■ **Task instructions**:
Transcribe all of the material exactly.

■ **Dataset excerpt**:
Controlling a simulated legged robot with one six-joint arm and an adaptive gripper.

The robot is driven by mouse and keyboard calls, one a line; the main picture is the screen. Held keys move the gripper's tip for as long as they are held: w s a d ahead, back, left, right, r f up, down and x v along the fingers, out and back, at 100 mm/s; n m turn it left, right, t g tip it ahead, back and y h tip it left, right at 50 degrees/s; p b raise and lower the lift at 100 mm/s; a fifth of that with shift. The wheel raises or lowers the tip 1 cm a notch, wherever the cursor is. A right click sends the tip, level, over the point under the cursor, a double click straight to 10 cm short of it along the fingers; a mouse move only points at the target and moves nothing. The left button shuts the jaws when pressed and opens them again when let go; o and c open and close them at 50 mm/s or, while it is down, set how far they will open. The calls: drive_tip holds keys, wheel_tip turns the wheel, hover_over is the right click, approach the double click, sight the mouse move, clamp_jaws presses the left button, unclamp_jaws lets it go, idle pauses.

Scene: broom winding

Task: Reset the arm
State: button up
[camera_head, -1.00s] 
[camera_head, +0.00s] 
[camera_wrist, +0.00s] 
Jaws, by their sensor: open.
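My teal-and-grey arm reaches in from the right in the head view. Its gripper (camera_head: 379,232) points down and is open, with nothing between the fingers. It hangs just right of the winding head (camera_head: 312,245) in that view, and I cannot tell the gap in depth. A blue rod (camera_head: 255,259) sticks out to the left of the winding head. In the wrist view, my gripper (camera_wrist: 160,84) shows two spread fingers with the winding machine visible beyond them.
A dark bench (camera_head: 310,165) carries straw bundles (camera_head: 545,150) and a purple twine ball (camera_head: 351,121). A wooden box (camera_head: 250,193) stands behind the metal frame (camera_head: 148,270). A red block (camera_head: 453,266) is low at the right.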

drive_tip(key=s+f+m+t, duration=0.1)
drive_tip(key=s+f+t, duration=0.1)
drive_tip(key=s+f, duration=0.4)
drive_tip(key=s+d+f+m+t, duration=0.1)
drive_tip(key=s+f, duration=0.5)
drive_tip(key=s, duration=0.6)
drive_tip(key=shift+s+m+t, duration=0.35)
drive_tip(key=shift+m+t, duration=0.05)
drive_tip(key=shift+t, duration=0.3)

■ **Answer in full**:
Controlling a simulated legged robot with one six-joint arm and an adaptive gripper.

The robot is driven by mouse and keyboard calls, one a line; the main picture is the screen. Held keys move the gripper's tip for as long as they are held: w s a d ahead, back, left, right, r f up, down and x v along the fingers, out and back, at 100 mm/s; n m turn it left, right, t g tip it ahead, back and y h tip it left, right at 50 degrees/s; p b raise and lower the lift at 100 mm/s; a fifth of that with shift. The wheel raises or lowers the tip 1 cm a notch, wherever the cursor is. A right click sends the tip, level, over the point under the cursor, a double click straight to 10 cm short of it along the fingers; a mouse move only points at the target and moves nothing. The left button shuts the jaws when pressed and opens them again when let go; o and c open and close them at 50 mm/s or, while it is down, set how far they will open. The calls: drive_tip holds keys, wheel_tip turns the wheel, hover_over is the right click, approach the double click, sight the mouse move, clamp_jaws presses the left button, unclamp_jaws lets it go, idle pauses.

Scene: broom winding

Task: Reset the arm
State: button up
[camera_head, -1.00s] 
[camera_head, +0.00s] 
[camera_wrist, +0.00s] 
Jaws, by their sensor: open.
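My teal-and-grey arm reaches in from the right in the head view. Its gripper (camera_head: 379,232) points down and is open, with nothing between the fingers. It hangs just right of the winding head (camera_head: 312,245) in that view, and I cannot tell the gap in depth. A blue rod (camera_head: 255,259) sticks out to the left of the winding head. In the wrist view, my gripper (camera_wrist: 160,84) shows two spread fingers with the winding machine visible beyond them.
A dark bench (camera_head: 310,165) carries straw bundles (camera_head: 545,150) and a purple twine ball (camera_head: 351,121). A wooden box (camera_head: 250,193) stands behind the metal frame (camera_head: 148,270). A red block (camera_head: 453,266) is low at the right.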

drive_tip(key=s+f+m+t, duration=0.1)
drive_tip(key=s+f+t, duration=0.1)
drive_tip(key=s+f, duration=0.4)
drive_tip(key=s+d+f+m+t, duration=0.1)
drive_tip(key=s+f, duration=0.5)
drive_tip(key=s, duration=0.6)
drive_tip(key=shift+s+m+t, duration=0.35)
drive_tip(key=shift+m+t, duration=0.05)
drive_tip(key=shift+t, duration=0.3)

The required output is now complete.